As the author argues, there will be no change next time the FED meets, as this is one week before the Presidential election. The central bank cannot make an impression of being partisan.

2016-06 Inflation rate falling

As in many other countries, inflation in Canada is declining. While the goal is as close as feasible to 2%, and between 1% and 3%, the inflation rate is only 1.1% and decreasing.
Not a huge problem, but the Bank of Canada is unlikely to increase interest rates in the near future.

Wednesday 21 September 2016

2016-05 The strange world of negative interest rates

The Bank of Japan announced a new policy today. Faced with persistent deflation (i.e. falling prices) it announced the goal for monetary policy will be keeping the return on 10 year bond equal to zero. The response was immediate: the return on a 10-year bond went from -0.06% to -0.03%.
Until now, the main tool of Japanese monetary policy was through widespread asset purchases. 
Here is a graph from the WSJ on how much they were buying:

Monday 19 September 2016

2016-04 Is US unemployment rate getting too low?

As you have seen in the first year course, monetary policy is, in principle, simple. If the central bank predicts  inflation will rise, it raises interest rates and vice versa. In practice, of course, it is much more complicated. This article discusses what the FED may do in the next meeting . Its policy-making body, FOMC (Federal Open Market Committee) is holding a meeting tomorrow and on Wednesday.
So what is happening? With interest rates at record low, the US economy has been growing reasonably well and the rate of unemployment is now 4.9%. This means that it is near the so called "natural rate of unemployment" - a rate below which unemployment is so low that it leads to increasing inflation.

The other factors they will be looking at are:

  • They say some measures of labor market slack suggest there are still gaps to be closed. The share of prime-age workers participating in the labor force—those 25 to 54 years old—is still below where it was before the crisis, at 81.3% in August, compared with 82.9% in August 2007.


  • At the same time, the Fed’s preferred inflation gauge continues to run below its 2% objective, and inflation expectations have softened.
Below is a graph of what happened in the past.


So perhaps unemployment is still not too low, and in any case there are no signs that inflation will be increasing in the near future.

On Wednesday (unfortunately after class) we will know what they have done.


Tuesday 13 September 2016

2016-03 Mylan's executive compensation

Mylan is a company in the news. Over the last several years it raised the price of epipen - the life-saving injector used in allergy attacks - from $100 to $600
Guess where the money went
Even the readers of the Wall Street Journal are incenced

2016-02 Interest rates and stock prices

Here is an article that makes some useful points about the relationship between interest rates and stock prices, and the effect of the US central bank (FED) on the world

1.Broader sentiment has swung alongside speculation over the U.S. Federal Reserve’s upcoming rate decisions

This is the second point. The FED will make its monetary policy decision next week. The main element is the short-term interest rate. Some people say it should be increases, some that it should stay unchanged.

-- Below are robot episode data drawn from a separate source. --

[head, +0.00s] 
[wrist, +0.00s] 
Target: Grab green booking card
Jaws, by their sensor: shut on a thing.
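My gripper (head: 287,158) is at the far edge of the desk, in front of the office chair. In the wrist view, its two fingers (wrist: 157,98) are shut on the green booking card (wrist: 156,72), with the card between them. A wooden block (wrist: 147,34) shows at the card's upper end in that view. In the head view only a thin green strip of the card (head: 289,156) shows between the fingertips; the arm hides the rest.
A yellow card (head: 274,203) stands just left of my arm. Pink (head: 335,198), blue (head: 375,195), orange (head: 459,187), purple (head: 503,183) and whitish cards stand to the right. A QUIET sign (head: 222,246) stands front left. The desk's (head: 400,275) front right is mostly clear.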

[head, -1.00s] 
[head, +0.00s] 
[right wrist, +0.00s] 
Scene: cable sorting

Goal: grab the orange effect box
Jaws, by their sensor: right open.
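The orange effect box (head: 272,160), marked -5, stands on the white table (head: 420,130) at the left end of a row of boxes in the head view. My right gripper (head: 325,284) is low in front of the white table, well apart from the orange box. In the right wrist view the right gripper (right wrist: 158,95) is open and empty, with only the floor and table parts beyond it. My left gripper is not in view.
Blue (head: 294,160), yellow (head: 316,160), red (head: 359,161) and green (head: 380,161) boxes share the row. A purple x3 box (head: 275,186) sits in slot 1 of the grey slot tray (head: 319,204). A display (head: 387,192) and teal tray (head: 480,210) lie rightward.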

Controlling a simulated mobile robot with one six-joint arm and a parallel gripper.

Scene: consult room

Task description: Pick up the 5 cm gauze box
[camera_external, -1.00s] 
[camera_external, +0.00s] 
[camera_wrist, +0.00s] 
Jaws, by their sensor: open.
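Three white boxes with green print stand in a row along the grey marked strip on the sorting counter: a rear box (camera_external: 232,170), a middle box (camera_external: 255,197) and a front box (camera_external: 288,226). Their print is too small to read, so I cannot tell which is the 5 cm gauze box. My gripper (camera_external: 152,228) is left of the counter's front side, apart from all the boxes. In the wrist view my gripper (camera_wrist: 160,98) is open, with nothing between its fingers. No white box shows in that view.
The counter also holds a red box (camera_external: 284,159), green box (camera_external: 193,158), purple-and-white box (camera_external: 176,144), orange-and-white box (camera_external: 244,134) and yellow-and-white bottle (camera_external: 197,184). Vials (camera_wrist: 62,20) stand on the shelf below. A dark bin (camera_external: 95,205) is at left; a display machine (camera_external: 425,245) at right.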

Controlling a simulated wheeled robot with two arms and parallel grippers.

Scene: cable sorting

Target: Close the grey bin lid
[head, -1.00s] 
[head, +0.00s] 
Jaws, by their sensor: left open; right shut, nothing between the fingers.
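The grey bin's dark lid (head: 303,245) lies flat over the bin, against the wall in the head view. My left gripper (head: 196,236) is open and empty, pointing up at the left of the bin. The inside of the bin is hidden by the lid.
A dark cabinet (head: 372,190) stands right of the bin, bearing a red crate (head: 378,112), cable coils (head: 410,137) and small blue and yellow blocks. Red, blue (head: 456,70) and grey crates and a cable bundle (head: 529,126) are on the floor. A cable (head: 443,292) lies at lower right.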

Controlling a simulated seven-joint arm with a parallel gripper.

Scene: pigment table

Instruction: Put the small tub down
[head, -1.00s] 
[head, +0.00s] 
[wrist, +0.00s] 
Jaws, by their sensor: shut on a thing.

2. Rates that remain close to ultra-low levels established during the financial crisis have helped to sustain the bull market in stocks.
Stingy bond yields have made stocks more attractive by comparison, while cheap money has encouraged investors to take on risk in general.
In other words: since 2008, interest rates have been very low. This led to low returns on bonds, making stocks relatively more attractive, and leading to a bull market in bonds.
3. Fuelling the current uncertainty are equity valuations that appear high relative to history, but are difficult to value at a time when interest rates, by many measures, have never been lower.
The problem with assessing the situation is that it wi without precedent. Yes, shares are expensive. But interest rates are at record lows. So it is hare to figure out whether shares are too expensive, too cheap or priced just right.
One thing for certain: if the FED unexpectedly increases the interest rate, share prices will fall.
Think about why the "unexpectedly" matters. What would happen with stock prices if everyone expected an interest rate increase and  the FED would, indeed, increase interest rates?

Monday 5 September 2016

2016-01. A 14 Billion dollar question.

While (at least some of) you are getting excited about the unveiling of new Apple products,  in other news the European Union ordered Apple to pay Ireland USD14 billion in past taxes. It is a record amount. The Bloomberg article tells you everything you may want to know about the case, so you should read it.

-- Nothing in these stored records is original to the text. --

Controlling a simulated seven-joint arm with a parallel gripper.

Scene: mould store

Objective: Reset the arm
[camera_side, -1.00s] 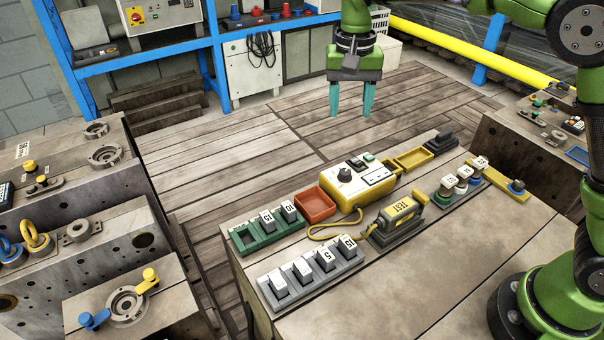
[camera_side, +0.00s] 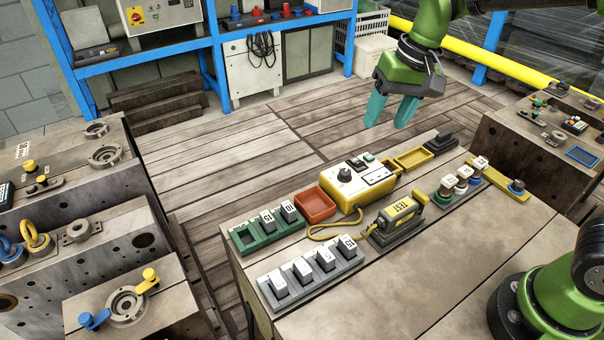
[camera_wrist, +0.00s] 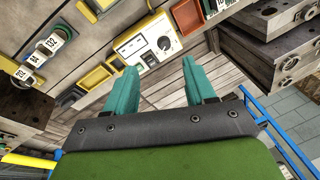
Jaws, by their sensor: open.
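My gripper (camera_side: 388,110) is open and empty, with two teal fingers apart. In the side view it hangs in the air beyond the far edge of the work table (camera_side: 400,290). It stands above and behind the yellow test box (camera_side: 345,183). In the wrist view, my gripper (camera_wrist: 160,85) shows both fingertips with nothing between them. The yellow test box also shows there (camera_wrist: 146,42), beyond the fingertips.
The table carries a grey rack (camera_side: 310,272) and a green rack (camera_side: 268,232) of numbered blocks, a red tray (camera_side: 315,204), a yellow tray (camera_side: 413,158), a TEST unit (camera_side: 396,222) and several numbered knobs (camera_side: 462,176). A blue-framed bench (camera_side: 215,60) stands behind. Air around my gripper is clear.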

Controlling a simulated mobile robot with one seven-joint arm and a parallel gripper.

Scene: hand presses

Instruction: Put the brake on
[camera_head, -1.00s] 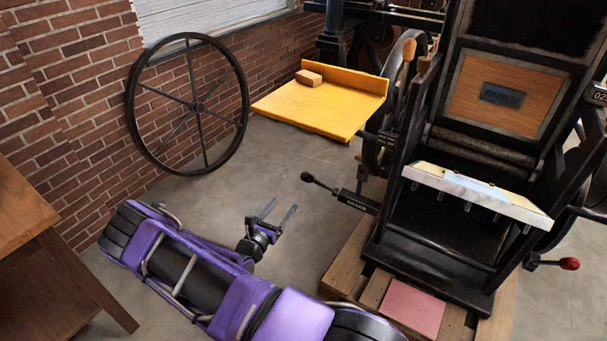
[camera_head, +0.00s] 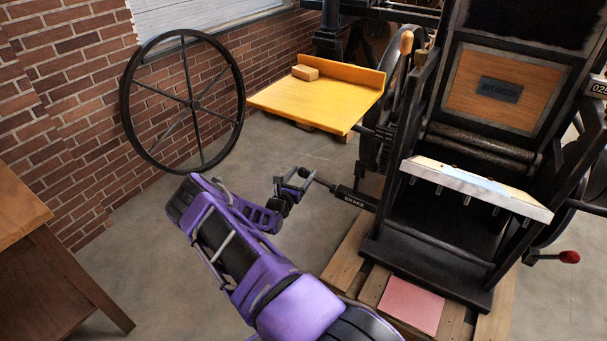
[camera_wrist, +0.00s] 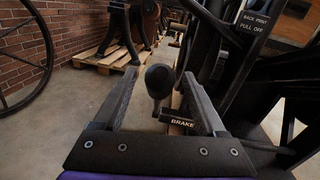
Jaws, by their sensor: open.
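The brake lever (camera_head: 351,196) sticks out to the left from the black press. It is a dark rod with a black knob at its end and white BRAKE lettering on its block. My gripper (camera_head: 298,178) is open at the knob end of the lever. In the wrist view the black knob (camera_wrist: 159,78) sits between the two spread fingers of my gripper (camera_wrist: 160,88), with a gap on either side. The BRAKE label (camera_wrist: 182,124) shows just below the knob. I cannot tell how deep the knob lies between the fingers.
The black press (camera_head: 432,231) stands on a wooden pallet (camera_head: 343,262) at the right. A yellow feed board (camera_head: 318,104) with a small block (camera_head: 305,72) juts out above the lever. A spoked wheel (camera_head: 127,92) leans by the brick wall. A wooden table (camera_head: 57,262) is at the left.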

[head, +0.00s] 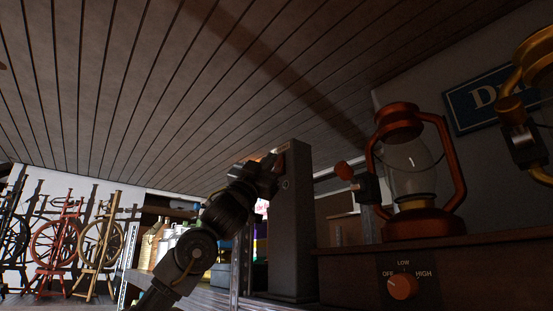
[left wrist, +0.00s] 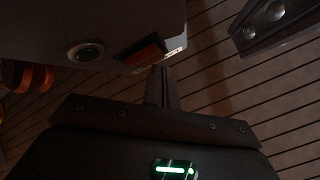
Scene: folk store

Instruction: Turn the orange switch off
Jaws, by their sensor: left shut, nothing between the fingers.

What is going on? Apple is making a ton of profits. Unlike many other companies, thea very large portion of profits is attributable not to what Apple produces, but to its intellectual property. That allows Apple to book profits more or less wherever it wants. So all profits from European sales were booked in Ireland, which has a very low tax rate on profits: only 12.5%, as opposed to 35% in the US.

Apparently this was not enough. So Apple created a "head office" which existed only on paper but to which Apple attributed most of its profits. The neat trick was that the "head office" was not subject to Irish tax. This was a special arrangement between Apple and the Irish tax authority which was not available to other companies. By EU rules, all companies must be treated the same. This rule was broken by the special agreement hence the order for Apple to pay what it saved compared to a situation in which it would have been treated as any other company.

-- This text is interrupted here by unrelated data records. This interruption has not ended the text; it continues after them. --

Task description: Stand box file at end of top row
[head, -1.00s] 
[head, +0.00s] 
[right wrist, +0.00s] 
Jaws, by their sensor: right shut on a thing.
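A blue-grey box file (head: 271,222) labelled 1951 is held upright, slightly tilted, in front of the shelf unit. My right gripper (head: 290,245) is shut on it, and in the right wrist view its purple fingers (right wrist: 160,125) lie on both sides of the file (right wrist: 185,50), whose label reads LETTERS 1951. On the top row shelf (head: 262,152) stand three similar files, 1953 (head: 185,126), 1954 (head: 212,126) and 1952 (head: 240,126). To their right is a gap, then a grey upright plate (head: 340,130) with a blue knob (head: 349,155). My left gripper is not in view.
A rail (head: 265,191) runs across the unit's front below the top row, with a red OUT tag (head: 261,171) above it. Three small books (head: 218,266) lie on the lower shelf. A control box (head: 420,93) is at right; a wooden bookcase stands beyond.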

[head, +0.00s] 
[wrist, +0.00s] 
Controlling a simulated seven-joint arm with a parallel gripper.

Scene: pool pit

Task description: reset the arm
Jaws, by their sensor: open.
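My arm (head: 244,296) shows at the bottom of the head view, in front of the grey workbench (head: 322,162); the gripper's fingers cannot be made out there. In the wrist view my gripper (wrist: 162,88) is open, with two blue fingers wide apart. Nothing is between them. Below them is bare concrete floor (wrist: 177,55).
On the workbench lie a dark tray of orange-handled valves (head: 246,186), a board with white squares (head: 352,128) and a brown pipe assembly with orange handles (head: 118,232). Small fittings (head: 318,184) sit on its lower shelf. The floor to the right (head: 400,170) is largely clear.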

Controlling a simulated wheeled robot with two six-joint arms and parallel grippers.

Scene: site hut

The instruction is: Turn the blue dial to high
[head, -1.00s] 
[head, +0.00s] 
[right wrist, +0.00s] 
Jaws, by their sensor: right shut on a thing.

According to reports, Apple rarely paid more than 1% of its profits in taxes, and one year it paid 0.01%. How much is that? Imagine that your income is already above the tax-free amount and, in your summer job, you get $10 000. If your tax rate had been 0.01%,  you would have paid...

Hey, I am not going to do the hard work for you. One thing I want to teach you in this course is doing some arithmetic in your head. Calculating 0.01% of something is not obvious. Do it yourself.

Answer: not a lot.

Here is the second question: someone tells Apple to give you 14 billion dollars. What do you do?
Well, if you are the Irish government, you go to court in order not to receive it. Go figure. Seriously, try to figure out why they would do it.